First, in 1908, during the crisis following the annexation of Bosnia-Herzegovina by Austria-Hungary, Horthy was in command of the embassy ship in Constantinople and his reliability was appreciated by Margrave Johann Pallavicini (1848-1941), the Austro-Hungarian ambassador, who then recommended him in Vienna. Horthy was selected to be one of the adjutants of Francis Joseph I, Emperor of Austria (1830-1916) in 1909. This position was again paradoxical because Horthy was only the second navy officer in charge (the other adjutants belonged to other arms), a Hungarian, and because he was not a Catholic, but a Calvinist. However, he not only made himself popular among court members, among them the future Emperor Charles, but his wife also contributed to his career by being acquainted with prominent persons.

During World War I

As the First World War broke out, Horthy was sent to a command at sea as commander of the cruiser Novara. His main task was to try to break the blockade in the south Adriatic in order to reach Aegean Sea. In May 1917, one of his actions brought him fame after his ship came under fire from French and British vessels. He escaped, saving his ship and most of the others that had accompanied the Novara in this operation, but he was seriously wounded. The legend of “Novara’s hero” was born out of this action and it was to become an important element of Horthy's image after the war. In Hungary, his name became known to the public for the first time. In March 1918, Horthy was appointed by Charles I, Emperor of Austria (1887-1922) as chief commander of the navy, thus coming before more senior and higher ranked officers. This was clearly a sign of Charles’ familiarity with him and a proof of his ability. As the national councils of the nationalities were formed and became, in October 1918, the entities to whom power was transferred, Horthy was obliged to “deliver” the ships that were still harbored in Pola (Pula) to the Yugoslav National Council. Horthy had to leave Austria-Hungary’s flagship bearing the emperor’s motto, Viribus unitis, just as the monarchy ceased to exist. As a symbol of this demise, the ship was mined by Italian divers and sank together with its newly appointed Croatian commander Janko Vuković (1871-1918), who had been Horthy’s second in command.

After the War

After a last farewell to Emperor Charles, Horthy went back to Hungary. But in the meantime, the country was undergoing a series of troubles: independence in November 1918 with proclamation of a republic that was soon contested by Bolshevik forces. The country was invaded by the Romanian army, which hoped to annex Transylvania, and Hungarian troops were fighting against Czech regiments over Slovakia. Unable to make itself heard by the Entente and challenged by the Communists, the government was overrun. In March 1919, the Soviet Republic was proclaimed and lasted until August. Counter-revolutionary elements made up of officers and politicians gathered in south Hungary; this reaction was welcomed by the Entente forces. In May 1919, Horthy was approached by the group of Hungarian exiles of Vienna around Count István Bethlen (1874-1946) as well as by the counter-revolutionary government of Count Gyula Károlyi (1871-1947). He was asked – being the highest ranked officer present in the country – to take command of the “National” army that was being constituted to restore order: against the Bolsheviks on one side, and against the Romanians who occupied most of the country on the other side. He accepted and this as one of his first involvements that were later to weigh on the perception of his actions.
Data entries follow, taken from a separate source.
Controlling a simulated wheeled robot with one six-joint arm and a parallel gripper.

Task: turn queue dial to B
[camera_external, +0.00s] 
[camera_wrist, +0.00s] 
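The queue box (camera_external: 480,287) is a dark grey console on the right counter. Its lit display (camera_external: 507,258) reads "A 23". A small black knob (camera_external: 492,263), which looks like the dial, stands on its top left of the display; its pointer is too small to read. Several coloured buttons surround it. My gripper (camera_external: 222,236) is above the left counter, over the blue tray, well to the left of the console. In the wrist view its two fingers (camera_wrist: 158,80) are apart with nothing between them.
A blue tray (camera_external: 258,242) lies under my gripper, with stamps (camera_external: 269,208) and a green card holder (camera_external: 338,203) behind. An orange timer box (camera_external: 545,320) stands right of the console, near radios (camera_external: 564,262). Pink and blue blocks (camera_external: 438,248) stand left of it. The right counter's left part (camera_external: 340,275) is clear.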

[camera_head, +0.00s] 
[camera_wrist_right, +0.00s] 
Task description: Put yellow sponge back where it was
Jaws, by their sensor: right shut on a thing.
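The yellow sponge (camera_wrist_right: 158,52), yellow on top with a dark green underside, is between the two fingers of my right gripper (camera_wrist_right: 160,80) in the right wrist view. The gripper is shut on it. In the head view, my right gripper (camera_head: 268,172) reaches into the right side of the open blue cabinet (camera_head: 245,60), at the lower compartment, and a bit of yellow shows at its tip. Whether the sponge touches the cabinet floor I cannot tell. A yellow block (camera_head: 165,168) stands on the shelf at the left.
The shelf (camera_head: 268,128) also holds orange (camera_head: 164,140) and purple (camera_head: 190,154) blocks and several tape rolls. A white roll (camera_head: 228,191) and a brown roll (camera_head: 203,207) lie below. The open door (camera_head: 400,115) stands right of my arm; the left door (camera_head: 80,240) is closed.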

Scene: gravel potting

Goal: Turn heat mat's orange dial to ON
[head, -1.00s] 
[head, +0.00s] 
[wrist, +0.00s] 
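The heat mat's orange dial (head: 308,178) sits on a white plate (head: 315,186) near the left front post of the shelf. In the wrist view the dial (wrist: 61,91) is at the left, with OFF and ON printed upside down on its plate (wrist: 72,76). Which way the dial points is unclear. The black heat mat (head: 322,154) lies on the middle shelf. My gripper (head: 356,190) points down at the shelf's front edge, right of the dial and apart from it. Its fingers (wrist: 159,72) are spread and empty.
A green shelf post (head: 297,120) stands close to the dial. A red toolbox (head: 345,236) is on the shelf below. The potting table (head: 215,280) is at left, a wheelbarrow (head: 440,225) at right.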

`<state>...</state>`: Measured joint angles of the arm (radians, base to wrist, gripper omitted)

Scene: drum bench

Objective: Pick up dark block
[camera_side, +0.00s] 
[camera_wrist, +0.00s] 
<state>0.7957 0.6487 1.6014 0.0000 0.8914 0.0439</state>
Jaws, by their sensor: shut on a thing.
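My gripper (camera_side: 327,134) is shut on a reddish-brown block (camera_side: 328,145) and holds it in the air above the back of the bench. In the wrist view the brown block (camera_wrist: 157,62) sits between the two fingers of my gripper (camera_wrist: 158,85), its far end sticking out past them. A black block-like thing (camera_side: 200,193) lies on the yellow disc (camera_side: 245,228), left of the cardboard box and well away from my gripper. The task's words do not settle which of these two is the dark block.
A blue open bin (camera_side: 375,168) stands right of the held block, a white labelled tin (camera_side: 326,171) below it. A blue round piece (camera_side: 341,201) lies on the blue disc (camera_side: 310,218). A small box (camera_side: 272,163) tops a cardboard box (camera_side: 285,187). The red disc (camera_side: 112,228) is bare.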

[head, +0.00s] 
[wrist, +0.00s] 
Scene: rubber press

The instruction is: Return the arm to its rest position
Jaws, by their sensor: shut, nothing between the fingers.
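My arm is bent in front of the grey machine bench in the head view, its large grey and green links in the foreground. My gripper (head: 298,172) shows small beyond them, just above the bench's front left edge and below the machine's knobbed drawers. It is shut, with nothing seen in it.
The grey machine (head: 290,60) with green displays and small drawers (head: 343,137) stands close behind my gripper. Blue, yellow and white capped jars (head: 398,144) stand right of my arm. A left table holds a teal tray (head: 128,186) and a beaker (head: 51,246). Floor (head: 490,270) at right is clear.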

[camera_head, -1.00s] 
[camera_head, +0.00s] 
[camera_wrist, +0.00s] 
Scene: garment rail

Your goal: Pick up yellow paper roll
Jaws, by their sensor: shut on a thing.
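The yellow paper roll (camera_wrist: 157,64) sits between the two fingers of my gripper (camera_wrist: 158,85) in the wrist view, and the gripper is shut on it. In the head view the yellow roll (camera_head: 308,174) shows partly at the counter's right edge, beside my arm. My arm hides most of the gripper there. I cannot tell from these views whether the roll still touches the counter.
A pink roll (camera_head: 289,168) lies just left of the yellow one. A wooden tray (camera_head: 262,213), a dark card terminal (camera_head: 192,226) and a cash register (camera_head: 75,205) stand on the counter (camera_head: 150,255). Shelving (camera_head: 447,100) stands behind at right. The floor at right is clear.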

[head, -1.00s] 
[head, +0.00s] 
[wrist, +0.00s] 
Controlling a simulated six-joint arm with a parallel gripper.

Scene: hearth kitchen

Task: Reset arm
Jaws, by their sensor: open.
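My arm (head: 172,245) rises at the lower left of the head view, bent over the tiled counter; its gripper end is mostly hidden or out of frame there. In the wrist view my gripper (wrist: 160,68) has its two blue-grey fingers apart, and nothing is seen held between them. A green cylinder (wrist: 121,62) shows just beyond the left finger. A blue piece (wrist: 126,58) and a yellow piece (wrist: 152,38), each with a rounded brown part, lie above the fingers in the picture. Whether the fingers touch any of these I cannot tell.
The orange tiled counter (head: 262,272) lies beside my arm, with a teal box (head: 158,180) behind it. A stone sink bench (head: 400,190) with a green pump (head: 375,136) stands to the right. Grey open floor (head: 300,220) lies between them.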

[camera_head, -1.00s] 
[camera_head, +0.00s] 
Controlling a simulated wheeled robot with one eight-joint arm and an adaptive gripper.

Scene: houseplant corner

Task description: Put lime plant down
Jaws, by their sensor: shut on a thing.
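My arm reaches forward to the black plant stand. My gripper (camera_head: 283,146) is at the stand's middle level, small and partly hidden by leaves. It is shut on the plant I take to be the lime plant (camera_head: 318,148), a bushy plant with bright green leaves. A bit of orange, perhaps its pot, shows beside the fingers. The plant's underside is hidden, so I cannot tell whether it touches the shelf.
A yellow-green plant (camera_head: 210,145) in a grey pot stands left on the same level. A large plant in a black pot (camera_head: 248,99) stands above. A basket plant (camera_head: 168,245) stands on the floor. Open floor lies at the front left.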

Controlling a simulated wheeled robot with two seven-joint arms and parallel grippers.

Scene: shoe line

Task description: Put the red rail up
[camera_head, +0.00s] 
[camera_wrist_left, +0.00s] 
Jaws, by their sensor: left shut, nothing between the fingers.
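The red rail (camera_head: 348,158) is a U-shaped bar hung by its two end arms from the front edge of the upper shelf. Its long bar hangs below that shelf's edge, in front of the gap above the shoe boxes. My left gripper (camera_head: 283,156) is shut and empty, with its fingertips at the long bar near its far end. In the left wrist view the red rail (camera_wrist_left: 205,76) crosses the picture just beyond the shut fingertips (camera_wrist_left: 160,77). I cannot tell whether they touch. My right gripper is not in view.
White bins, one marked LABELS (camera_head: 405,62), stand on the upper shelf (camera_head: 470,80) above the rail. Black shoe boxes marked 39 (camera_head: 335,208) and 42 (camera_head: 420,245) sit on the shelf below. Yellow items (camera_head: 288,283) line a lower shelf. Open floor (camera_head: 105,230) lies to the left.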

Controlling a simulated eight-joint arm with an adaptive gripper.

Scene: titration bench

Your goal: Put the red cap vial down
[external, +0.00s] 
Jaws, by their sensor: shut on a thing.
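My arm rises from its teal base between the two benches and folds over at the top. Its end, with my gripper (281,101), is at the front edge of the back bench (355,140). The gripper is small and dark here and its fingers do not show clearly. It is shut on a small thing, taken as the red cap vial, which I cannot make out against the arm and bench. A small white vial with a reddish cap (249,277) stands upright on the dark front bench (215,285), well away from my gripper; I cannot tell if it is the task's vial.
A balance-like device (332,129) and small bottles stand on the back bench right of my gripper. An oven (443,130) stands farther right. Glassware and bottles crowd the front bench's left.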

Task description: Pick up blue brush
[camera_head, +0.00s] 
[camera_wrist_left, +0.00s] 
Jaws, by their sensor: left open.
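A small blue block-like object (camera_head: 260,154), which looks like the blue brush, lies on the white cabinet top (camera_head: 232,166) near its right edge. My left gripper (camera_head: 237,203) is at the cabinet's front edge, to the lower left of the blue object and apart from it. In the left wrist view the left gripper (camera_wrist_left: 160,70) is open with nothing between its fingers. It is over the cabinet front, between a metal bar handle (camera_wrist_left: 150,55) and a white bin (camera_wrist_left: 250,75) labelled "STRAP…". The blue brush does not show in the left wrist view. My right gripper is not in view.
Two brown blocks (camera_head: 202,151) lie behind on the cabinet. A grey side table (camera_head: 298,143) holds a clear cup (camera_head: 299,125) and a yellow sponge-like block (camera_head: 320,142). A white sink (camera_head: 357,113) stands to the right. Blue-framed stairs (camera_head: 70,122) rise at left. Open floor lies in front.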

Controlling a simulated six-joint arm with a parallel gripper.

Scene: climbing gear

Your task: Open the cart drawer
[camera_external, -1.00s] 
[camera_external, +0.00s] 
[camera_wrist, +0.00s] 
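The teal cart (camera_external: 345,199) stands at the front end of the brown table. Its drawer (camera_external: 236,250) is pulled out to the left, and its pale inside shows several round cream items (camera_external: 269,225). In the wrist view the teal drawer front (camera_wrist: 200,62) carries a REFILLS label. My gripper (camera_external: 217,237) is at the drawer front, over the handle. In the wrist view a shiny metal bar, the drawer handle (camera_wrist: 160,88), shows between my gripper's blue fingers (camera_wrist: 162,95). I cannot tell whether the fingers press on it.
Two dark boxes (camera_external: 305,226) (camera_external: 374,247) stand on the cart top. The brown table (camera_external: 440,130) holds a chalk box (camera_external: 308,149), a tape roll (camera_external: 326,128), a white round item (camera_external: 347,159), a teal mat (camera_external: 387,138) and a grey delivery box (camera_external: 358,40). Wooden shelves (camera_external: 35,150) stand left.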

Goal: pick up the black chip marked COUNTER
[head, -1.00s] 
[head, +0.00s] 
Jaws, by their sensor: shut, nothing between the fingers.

The “National” army was an instrument of reaction and some of its units committed crimes that were covered by Horthy. He justified the exactions perpetrated mainly against Jews suspected of sympathizing with communism with his anti-communist stance. Although emancipated since 1867, they were seen as traitors to the nation whom they had now “stabbed in the back”. As soon as the army arrived in Budapest on 16 November 1919, Horthy tried to assure the Jewish community that nothing was to be undertaken against them, but already, the Hungarian-Jewish symbiosis that had marked the 19th century was under attack. Horthy had done nothing to prevent the excesses of his soldiers, thus becoming hostage to their ideology. Many were to become the bearers of fascism in the 1930s. He could have then retired but he was certainly convinced by now of his role as “savior of the nation” and he says in his memoirs that all he did was to “sacrifice” himself for the sake of Hungary. This notion was to guide his self-justification until the end in October 1944.

Regent of Hungary

In March 1920, Horthy was elected by the parliament as regent of Hungary: the country was restored as a monarchy, but no king could be chosen for the moment because the peace treaties prevented the Habsburg dynasty from coming back; there was no consensus on another candidate for king. When Charles made two restoration attempts in 1921, he was confronted by Horthy who refused to relinquish his power. From then on, Horthy was the firm and undisputed leader of the country, a situation that would certainly have given him the means to change the orientation of the regime.

The Horthy regime developed an authoritarian and reactionary ideology that was not fascist but constantly challenged by it, for many people who were near to Horthy sympathized with Italian and then German fascism. This led to a permanent overbidding, with the most radical elements on one side, and the demands of Germany on the other side. Hungary was isolated in Central Europe where the Little Entente (Czechoslovakia, Yugoslavia and Romania) had been formed against her; the revisionist ideology rejecting the Treaty of Trianon was undeniably the strongest factor uniting the country behind Horthy.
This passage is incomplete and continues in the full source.